Copy whichever lines contain the string "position".

* START RECORD EXCERPTS *

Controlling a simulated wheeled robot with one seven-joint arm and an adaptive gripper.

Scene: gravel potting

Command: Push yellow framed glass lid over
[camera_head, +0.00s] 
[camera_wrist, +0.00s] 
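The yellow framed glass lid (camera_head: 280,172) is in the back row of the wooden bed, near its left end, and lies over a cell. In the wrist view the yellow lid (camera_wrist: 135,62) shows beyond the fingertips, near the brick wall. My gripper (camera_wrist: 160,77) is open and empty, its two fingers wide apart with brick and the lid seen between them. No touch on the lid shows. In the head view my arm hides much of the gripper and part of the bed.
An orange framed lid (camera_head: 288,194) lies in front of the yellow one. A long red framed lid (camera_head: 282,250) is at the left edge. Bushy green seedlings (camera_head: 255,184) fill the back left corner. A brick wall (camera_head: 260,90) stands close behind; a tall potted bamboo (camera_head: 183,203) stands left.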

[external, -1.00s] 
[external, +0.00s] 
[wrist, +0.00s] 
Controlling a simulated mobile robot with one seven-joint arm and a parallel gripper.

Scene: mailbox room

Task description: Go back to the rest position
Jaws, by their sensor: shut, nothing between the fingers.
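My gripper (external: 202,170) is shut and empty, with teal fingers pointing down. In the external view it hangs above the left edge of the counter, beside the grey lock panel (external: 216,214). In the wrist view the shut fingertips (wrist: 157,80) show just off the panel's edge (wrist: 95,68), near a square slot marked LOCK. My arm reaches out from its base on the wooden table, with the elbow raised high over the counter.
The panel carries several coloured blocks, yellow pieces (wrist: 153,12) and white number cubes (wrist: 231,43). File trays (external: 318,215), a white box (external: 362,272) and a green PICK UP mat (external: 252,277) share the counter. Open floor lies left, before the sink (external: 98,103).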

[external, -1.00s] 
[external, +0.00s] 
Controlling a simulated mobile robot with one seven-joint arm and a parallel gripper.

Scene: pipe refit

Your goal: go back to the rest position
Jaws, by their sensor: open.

* END RECORD EXCERPTS *

> _OUTPUT BELOW_:
Task description: Go back to the rest position
Your goal: go back to the rest position

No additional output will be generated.